Sunday, October 19, 2014

The best love

“The best love is the kind that awakens the soul and makes us reach for more, that plants a fire in our hearts and brings peace to our minds. And that's what you've given me. That's what I'd hoped to give you forever.” Noah from The Notebook
Nicholas Sparks

I watched The Notebook today, probably my favorite movie. For some reason the story makes me think of me and John. I think Ryan Gosling even looks like John a little [especially with the beard]. Maybe it's the strength and depth of the love of the two main characters. It makes me sad but it makes me happy too. I am lucky to have had what I had with John and nothing can change that. I was [and am] loved by a wonderful, sweet, and special man.


Friday, October 17, 2014

My home

I have always said John was/is my home. I have been bereft since he passed.
Looking forward to being Home with him again.

Wednesday, October 8, 2014

Scripted jewelry

Yesterday a dear friend sent me a link to an Etsy shop. Caroline the owner makes beautiful jewelry from the scripted notes of loved ones.
Scripted Jewelry 
Mauri, my friend, said as soon as she saw this shop she thought of me because she knew I would love to be able to wear something that had John's handwriting on it.
She's right.
I ordered a necklace with a heart-shaped pendant. And I submitted this note to be engraved.
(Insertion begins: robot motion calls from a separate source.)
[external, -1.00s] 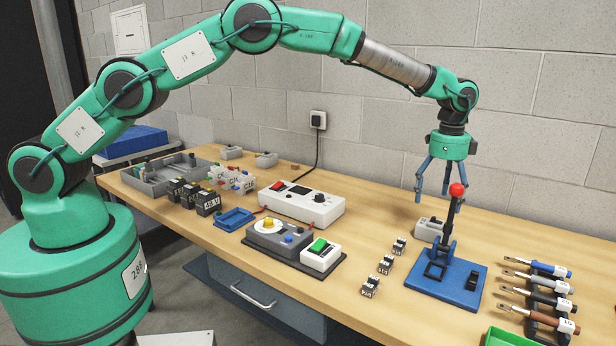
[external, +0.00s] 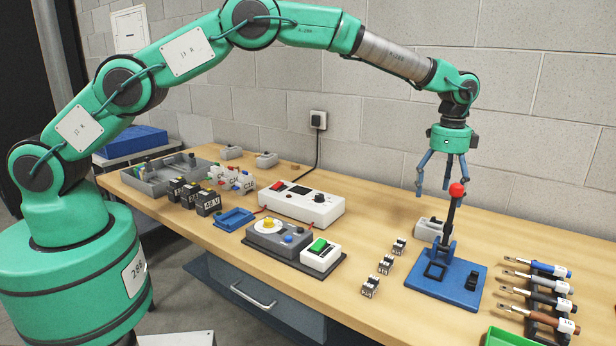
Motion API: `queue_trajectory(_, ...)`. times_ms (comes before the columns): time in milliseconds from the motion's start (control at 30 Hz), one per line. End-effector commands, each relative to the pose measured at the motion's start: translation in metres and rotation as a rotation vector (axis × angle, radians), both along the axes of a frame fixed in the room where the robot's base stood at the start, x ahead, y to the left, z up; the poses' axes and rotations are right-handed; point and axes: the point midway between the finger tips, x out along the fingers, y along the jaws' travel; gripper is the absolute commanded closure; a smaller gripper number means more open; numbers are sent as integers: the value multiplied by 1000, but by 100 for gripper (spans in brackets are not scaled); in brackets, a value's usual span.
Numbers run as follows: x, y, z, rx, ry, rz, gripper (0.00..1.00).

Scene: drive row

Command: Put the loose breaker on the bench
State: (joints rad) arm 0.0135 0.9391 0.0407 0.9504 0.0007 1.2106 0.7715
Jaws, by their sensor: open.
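My gripper (external: 441,190) hangs pointing down over the right part of the bench (external: 395,315). Its blue fingers are spread, and nothing shows between them. Several white blocks with coloured tops and black lettering (external: 233,178) stand in a group at the left of the bench; they look like breakers. A pale grey block (external: 428,230) sits below my gripper, partly hidden behind a blue lever stand (external: 450,285). I cannot tell which piece is the loose breaker.
The stand's red-knobbed lever (external: 456,191) rises close beside my fingers. Small terminal blocks (external: 385,264) lie left of the stand, and racked tools (external: 540,290) lie right. A white meter box (external: 300,204) and a button panel (external: 290,243) fill mid-bench. A grey tray (external: 160,178) stands far left.

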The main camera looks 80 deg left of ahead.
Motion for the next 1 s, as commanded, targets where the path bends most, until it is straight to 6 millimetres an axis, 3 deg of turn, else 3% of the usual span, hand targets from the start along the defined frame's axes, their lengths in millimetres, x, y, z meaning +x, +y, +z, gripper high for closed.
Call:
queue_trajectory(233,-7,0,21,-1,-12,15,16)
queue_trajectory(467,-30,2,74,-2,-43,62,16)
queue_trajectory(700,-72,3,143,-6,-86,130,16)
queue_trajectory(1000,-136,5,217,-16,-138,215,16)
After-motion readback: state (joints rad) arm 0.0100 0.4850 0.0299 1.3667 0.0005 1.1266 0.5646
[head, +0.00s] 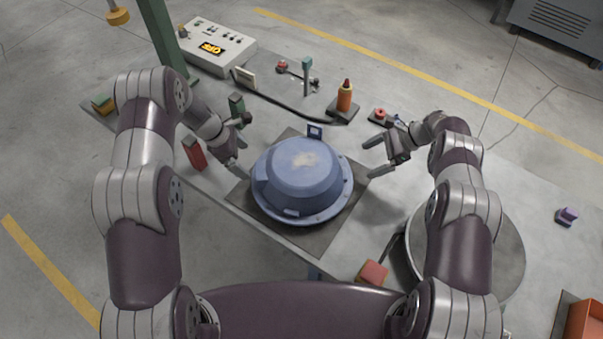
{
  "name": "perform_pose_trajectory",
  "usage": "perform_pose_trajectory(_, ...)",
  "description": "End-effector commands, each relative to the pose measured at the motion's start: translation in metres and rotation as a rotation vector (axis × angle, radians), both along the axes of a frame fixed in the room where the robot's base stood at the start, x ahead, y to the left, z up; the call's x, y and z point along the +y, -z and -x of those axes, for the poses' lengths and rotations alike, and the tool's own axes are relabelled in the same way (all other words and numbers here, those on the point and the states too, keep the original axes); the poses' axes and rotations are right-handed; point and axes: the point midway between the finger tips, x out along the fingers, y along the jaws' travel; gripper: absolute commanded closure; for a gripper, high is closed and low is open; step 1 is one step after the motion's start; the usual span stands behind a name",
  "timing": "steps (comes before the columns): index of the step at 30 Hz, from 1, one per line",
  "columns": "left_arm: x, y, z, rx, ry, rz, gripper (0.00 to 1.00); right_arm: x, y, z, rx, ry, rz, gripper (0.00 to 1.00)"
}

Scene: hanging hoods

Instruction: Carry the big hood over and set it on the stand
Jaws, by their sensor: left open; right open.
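The big hood (300,178) is a blue dome with a wide rim and a pale worn patch on top. It rests rim down on a dark square mat (268,226) in the middle of the table. My left gripper (243,147) is open and empty, close to the hood's upper left side. My right gripper (369,158) is open and empty, just off the hood's right side. A round grey platform (503,250) at the right looks like the stand; my right arm hides part of it.
A control box (215,47) stands at the table's back left beside a green post (163,35). An orange bottle (345,97) stands behind the hood. A red block (371,273) lies near the front edge. An orange bin (583,322) is at lower right.

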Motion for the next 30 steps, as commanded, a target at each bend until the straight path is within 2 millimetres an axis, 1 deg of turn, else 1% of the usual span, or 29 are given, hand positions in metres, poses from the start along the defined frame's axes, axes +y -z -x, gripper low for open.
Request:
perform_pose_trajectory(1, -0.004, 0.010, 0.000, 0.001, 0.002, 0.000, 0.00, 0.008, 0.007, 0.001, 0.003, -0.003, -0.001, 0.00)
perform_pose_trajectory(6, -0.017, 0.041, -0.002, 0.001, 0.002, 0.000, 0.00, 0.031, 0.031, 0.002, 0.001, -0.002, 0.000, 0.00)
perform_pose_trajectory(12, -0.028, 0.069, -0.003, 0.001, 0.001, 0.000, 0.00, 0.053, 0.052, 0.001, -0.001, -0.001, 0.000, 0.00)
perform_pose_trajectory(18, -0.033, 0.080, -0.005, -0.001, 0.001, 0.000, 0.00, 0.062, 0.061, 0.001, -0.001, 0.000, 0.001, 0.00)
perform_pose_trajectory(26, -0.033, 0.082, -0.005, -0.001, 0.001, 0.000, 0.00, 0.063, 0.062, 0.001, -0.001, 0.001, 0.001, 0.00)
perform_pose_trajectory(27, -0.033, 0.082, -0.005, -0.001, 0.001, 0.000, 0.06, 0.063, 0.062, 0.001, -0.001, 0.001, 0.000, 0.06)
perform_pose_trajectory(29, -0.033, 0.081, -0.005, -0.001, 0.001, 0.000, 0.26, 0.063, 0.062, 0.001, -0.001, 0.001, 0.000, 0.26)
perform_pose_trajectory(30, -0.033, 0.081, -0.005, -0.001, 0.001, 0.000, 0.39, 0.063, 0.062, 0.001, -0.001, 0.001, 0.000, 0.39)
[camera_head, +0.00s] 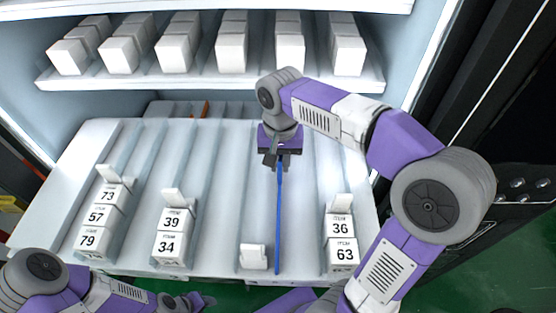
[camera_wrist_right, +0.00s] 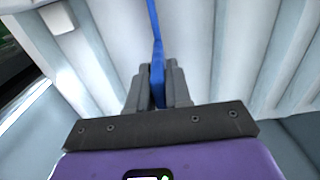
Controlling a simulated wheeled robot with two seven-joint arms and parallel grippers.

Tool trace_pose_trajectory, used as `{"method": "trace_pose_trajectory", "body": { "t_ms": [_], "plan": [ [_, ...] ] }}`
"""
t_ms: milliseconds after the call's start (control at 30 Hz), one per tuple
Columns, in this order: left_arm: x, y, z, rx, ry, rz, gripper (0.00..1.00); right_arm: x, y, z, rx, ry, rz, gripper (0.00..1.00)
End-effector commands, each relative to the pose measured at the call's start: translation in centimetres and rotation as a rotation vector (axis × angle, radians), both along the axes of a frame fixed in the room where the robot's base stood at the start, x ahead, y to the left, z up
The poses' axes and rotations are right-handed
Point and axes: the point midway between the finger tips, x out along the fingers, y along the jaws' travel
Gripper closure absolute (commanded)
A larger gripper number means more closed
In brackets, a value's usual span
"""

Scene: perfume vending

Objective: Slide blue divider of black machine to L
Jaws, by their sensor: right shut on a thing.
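The blue divider (camera_head: 279,222) is a thin upright strip running front to back on the white lower shelf of the machine (camera_head: 220,180). My right gripper (camera_head: 279,163) is at the back end of the divider and shut on it. In the right wrist view, the blue divider (camera_wrist_right: 157,60) passes between the two grey fingers of my right gripper (camera_wrist_right: 157,85). My left arm shows at the bottom left of the head view; its gripper (camera_head: 197,301) is low at the front edge, and its fingers are not clear.
Numbered white boxes stand in lanes: several at the left (camera_head: 97,216), two at the middle left (camera_head: 174,232) and two at the right (camera_head: 341,238). A small white pusher (camera_head: 253,256) sits just left of the divider's front end. An upper shelf (camera_head: 210,82) holds several white boxes.

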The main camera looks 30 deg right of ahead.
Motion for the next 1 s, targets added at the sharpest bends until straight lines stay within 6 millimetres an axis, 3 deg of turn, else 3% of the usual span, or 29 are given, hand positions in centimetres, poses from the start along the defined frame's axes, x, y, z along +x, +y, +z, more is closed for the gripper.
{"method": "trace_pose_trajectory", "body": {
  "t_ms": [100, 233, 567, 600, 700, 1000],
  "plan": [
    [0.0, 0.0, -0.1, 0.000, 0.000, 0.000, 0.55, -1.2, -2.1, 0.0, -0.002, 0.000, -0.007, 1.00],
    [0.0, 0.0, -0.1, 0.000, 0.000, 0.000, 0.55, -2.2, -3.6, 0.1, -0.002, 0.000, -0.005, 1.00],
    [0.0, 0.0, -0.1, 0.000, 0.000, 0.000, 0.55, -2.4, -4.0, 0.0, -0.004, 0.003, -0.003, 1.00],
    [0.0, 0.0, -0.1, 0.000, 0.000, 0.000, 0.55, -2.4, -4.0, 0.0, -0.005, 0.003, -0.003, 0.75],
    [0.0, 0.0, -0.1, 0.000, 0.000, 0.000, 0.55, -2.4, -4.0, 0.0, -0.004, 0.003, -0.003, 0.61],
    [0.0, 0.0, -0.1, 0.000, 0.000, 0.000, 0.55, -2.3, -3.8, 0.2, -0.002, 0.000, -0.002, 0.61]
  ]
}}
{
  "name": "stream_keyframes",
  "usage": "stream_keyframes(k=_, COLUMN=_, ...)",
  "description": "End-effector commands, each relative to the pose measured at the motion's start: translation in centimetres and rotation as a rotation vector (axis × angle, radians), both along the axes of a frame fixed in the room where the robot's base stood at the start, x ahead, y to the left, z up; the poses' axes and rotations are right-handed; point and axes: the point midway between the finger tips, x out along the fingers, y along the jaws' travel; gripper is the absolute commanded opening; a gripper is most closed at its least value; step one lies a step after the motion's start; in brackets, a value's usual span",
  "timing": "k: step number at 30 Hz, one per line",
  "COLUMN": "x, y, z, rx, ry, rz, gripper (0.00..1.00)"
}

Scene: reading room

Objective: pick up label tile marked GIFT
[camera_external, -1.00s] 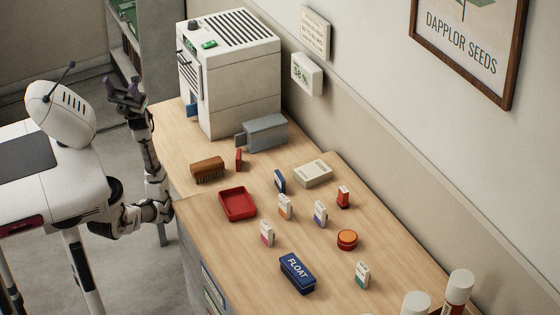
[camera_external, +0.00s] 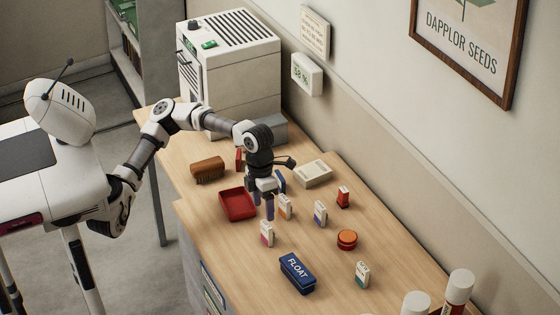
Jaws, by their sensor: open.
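Several small upright label tiles stand on the wooden desk. A white tile with an orange base (camera_external: 286,207) stands just right of my gripper. One with a purple base (camera_external: 320,213) is further right, one with a pink-red base (camera_external: 267,234) is nearer the front, and one with a teal base (camera_external: 362,273) is at the front right. The lettering is too small to read, so I cannot tell which is marked GIFT. My gripper (camera_external: 264,206) points down, open, between the red tray and the orange-based tile, with nothing seen between its fingers.
A red tray (camera_external: 225,207) lies left of my gripper. A blue FLOAT box (camera_external: 297,273) is at the front, a round orange tin (camera_external: 347,239) at the right, and a brown brush (camera_external: 207,169) at the left. A beige box (camera_external: 313,174) and a white machine (camera_external: 240,85) stand behind.

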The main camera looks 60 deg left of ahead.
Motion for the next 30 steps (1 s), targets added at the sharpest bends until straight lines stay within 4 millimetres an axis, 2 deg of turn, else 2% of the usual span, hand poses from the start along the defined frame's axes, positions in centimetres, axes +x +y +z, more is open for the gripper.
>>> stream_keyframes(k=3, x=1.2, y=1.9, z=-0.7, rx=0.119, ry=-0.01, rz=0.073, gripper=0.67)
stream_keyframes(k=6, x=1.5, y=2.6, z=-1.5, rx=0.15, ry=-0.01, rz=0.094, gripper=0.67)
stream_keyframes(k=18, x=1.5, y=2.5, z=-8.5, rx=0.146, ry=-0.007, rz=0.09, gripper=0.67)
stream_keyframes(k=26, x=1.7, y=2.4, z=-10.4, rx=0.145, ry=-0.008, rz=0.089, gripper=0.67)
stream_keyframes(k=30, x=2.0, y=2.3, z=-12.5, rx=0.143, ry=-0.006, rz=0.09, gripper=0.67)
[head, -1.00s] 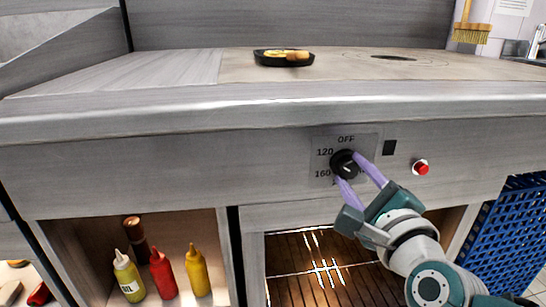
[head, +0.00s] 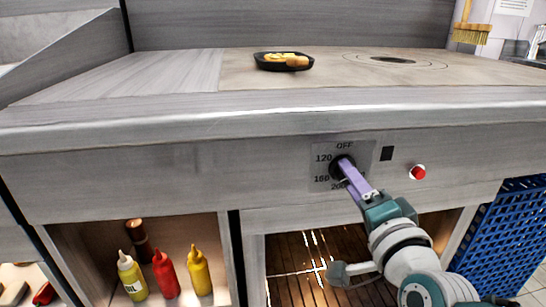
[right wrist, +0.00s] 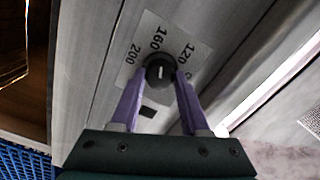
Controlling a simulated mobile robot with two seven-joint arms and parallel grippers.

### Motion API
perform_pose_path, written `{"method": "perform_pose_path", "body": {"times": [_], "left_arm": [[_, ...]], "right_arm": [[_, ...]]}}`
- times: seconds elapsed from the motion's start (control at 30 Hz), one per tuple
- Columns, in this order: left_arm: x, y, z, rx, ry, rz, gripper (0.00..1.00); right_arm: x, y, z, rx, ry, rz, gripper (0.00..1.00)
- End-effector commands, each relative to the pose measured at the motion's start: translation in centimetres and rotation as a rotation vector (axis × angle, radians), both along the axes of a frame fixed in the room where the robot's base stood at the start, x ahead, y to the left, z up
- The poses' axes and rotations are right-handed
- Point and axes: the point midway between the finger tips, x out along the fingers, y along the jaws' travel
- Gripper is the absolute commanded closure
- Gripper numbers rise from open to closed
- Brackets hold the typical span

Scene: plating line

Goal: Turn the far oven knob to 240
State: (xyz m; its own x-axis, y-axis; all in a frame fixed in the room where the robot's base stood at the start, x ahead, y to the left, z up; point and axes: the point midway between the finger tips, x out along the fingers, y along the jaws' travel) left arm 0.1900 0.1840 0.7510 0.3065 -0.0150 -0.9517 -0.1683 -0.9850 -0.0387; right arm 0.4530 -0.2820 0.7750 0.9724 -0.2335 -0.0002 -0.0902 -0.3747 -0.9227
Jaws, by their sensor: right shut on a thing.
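The black oven knob (head: 337,164) sits on a grey dial plate (head: 357,150) on the oven front. OFF, 120, 160 and a partly covered 200 are readable in the head view; I cannot see 240. My right gripper (head: 347,165) is shut on the knob, its purple fingers nearly lined up one over the other. In the right wrist view the fingers flank the knob (right wrist: 160,68), and its short white mark lies in line with the 160 label. My left gripper is not in view.
A red button (head: 418,172) and a small black square (head: 387,153) sit right of the dial. A black pan (head: 284,63) with food stands on the cooktop. Several bottles stand in the lower shelf. A blue crate (head: 510,235) is at the right.

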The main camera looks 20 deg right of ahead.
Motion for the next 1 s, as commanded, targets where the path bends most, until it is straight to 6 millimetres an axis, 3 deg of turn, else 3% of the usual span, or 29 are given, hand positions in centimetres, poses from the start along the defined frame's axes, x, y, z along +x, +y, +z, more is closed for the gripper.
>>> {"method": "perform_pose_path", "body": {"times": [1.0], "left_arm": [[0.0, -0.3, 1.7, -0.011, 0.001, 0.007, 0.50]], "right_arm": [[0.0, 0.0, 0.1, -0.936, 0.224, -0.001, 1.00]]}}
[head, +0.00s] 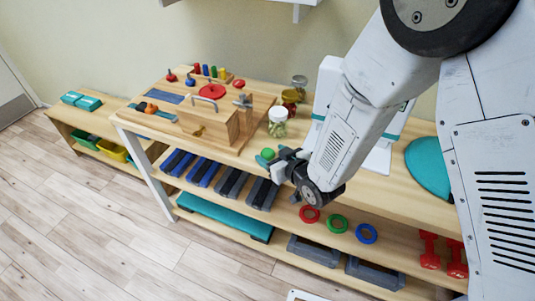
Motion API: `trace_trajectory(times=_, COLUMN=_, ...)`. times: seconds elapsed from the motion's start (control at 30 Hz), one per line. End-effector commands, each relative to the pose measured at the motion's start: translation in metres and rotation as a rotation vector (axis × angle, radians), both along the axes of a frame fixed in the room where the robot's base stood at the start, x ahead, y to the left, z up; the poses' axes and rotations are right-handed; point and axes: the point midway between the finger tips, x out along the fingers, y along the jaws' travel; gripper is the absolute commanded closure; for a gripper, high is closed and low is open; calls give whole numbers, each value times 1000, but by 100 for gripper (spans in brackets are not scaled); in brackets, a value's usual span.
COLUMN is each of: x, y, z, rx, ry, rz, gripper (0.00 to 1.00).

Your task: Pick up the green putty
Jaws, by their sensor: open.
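A small green round lump (267,153), which looks like the green putty, is at the front edge of the wooden bench top (385,190). My gripper (270,161) comes in from the right, low over the front edge, with its fingers right beside the lump. The jaws are open. The fingers overlap the lower part of the lump in the head view, so I cannot tell whether they touch it.
A white-lidded jar (278,122) stands just behind the lump, with a wooden box (209,128) to the left. More jars (290,98) stand farther back. A teal half-round pad (428,168) lies right.

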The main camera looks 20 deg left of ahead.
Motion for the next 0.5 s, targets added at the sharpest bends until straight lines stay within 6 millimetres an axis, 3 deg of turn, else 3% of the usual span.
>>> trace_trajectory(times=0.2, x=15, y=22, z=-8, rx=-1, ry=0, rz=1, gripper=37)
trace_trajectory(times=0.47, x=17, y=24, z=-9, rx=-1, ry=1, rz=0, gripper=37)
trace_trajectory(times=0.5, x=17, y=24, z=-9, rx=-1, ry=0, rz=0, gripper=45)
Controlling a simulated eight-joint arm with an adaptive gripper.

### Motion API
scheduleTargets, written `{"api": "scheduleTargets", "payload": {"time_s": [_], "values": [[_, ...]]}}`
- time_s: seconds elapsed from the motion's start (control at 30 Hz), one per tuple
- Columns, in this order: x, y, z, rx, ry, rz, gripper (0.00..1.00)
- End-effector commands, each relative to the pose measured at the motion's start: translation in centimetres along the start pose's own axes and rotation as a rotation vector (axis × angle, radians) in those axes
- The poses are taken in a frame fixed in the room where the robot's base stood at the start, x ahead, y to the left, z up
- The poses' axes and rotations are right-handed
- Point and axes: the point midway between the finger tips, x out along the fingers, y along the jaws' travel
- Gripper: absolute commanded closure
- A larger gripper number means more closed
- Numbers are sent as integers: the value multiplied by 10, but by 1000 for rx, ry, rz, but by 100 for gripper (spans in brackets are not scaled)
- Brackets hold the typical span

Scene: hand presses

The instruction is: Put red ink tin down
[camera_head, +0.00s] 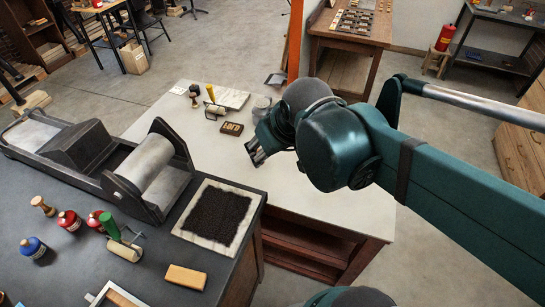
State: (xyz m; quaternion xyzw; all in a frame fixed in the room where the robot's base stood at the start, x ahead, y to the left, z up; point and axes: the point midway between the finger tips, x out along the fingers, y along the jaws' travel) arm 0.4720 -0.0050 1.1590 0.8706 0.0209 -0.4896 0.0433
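One red ink tin (69,221) stands on the dark bench (150,262) at the left. A second red tin (94,219) stands just right of it, partly behind a green-handled roller (110,225). My gripper (254,152) is over the pale-topped table (330,195), well to the right of both tins and apart from them. Its dark fingertips point left and down. The fingers are small and seen at an angle, so I cannot tell whether they are open or shut. No red tin shows at the fingers. My wrist hides part of the table top.
A blue tin (33,248) and a wooden-handled tool (43,206) stand near the red tins. A press with a roller (150,165) fills the back of the bench. A dark textured pad (217,218) lies at right. A small box (232,128) and grey jar (262,104) sit near my gripper.

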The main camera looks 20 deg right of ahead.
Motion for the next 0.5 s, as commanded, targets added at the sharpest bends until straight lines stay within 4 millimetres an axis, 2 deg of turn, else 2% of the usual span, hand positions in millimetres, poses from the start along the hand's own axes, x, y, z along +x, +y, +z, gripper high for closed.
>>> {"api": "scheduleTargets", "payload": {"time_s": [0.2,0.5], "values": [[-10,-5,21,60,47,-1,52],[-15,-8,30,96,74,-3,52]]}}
 After John passed I found this note written on a post-it note. It was in my bedside end table drawer. I have no recollection of when John gave me this note or what the occasion might have been but he was always doing things like that. I'm so gald I saved the note. Every so often I take it out and look at it. It's a wonderful reminder of the love we shared.
And now I will have that note to wear. I can't wait to received this and I am so glad Mauri saw this and thought of me.

Tuesday, September 30, 2014

Here's my sign

There's a comedian who likes to point out the stupidity of some people and his punch line is "Here's your sign".
Well, since John has passed he has given me many signs but they are not for stupidity. They show me that he is still around and loving me.
Like yesterday.
I was out running errands in Scottsdale and decided on the way home to go to Costco to get some needed items.
And as I always do when I am driving, I was thinking about John. And feeling sad and missing him.
So I pulled into the parking lot and saw a spot I wanted. But a gentleman was loading his purchases into his car and his door was protruding into the space so I moved on.
And then I spied another spot I thought would be good. As I neared it I knew it was the spot meant for me and John was also saying Hello.
Parked next to the open parking spot was a truck and this was on its side.
Thank you, John. I love you.

Saturday, September 27, 2014

So true



Searching for You

Lord, hear my heartfelt soul's lament,
I fear my tears will never be spent,
Aching, soul-deep despair and sorrow,
It’s so hard to care about tomorrow.
True agony of the soul,
What now will be my goal?
No longer will there be,
The plans and dreams I hoped to see.
I still look for you each day,
How could you have passed away?
I look for you in the house and yard,
Nothing I could imagine would be this hard.
Without the sense that you are here,
Only in a different sphere,
The pain would be much too deep,
For my soul to ever keep.
Stay always by my side,
A loving, helpful spirit guide,
And when my time here has passed,
Together we will be at last.
Copyright © C.A. Stevenson 2009

Friday, September 26, 2014

If only.....

Sometimes I see men who remind me of John and I squint my eyes and pretend it's him I'm looking at.

Wednesday, September 17, 2014

I'd Want It To Be You


I am missing John a lot today but even in sorrow I am feeling him close.
It seems he often sends songs to me with lyrics that touch my heart at just the right time.
This morning I was in the car taking Bella to day care and I cued up my iPhone's music so it would play through the car's stereo. I recently bought Barbra Streisand's newest album and the first song that played this morning was this one.
I really felt he was telling me he is still here for me.
Yes, John and I are best friends. We always will be.
Then I saw this on Facebook.

And I can't wait until both of us are home again - together.